The Bride and the Bachelors: Duchamp with Cage, Cunningham, Rauschenberg and Johns
Mise en scène by Philippe Parreno
Barbican Centre, London
14 February - 9 June 2013
Review by Simon Bayliss

A century ago Marcel Duchamp mounted a bicycle wheel onto a stool. He claimed no artistic intent, but just enjoyed watching it spin. This absurd, playful gesture is a testament to chance, the unforeseen pairing of two objects within the artist’s periphery. It became the first famous readymade, a conceptual sculpture from which he could remain aesthetically detached. The original was lost, but this doesn’t matter. One of the first encounters at the Barbican is a Duchamp-endorsed replica, and one can imagine the wheel spinning on its stool whether looking at it or not; it exists as an idea.
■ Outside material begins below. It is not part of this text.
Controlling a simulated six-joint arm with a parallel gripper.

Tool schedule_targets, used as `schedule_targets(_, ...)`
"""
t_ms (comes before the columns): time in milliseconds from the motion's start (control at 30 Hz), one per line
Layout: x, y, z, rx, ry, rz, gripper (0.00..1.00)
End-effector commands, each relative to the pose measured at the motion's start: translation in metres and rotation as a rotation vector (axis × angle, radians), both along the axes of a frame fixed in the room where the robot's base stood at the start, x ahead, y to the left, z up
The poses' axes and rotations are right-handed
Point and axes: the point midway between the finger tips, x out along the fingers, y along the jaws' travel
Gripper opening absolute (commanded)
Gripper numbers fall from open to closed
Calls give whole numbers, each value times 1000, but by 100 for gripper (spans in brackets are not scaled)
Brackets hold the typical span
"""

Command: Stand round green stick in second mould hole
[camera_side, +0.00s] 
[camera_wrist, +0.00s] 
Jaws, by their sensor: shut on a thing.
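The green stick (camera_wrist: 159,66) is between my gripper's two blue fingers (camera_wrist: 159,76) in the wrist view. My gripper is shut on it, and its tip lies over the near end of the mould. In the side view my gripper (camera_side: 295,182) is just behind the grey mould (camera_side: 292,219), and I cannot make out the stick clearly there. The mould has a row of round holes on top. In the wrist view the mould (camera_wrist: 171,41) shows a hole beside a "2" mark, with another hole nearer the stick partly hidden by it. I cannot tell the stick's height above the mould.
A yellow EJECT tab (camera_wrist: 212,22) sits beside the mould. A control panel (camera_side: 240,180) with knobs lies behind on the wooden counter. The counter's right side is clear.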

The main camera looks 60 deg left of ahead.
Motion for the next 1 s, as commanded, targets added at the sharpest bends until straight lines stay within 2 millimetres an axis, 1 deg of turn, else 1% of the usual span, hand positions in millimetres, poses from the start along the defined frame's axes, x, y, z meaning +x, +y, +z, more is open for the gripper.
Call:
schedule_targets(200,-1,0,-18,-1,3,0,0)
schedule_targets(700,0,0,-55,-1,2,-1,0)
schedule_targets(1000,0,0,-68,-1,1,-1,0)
If ‘Bicycle Wheel’ is a metaphor for the propulsion of Duchamp’s influence amongst the karmic lifecycles of the younger generation of four Americans, the exhibition uncovers an intricate story of inspiration, love, friendship and collaboration. The Merce Cunningham Dance Company, which formed in 1953, appears to be the catalyst linking the artists in ‘The Bride and The Bachelors’; their avant-garde interdisciplinary collaborations at the Black Mountain College combined music with dance and visual art. Thus, like a vast blank canvas, a central white stage acts as the hub of the exhibition. Convened by contemporary artist Philippe Parreno, live dancers perform Cunningham’s routines to the sounds of John Cage’s musical compositions, while stage-sets by Robert Rauschenberg and Jasper Johns, imbued with Duchampian motifs, locate the experience.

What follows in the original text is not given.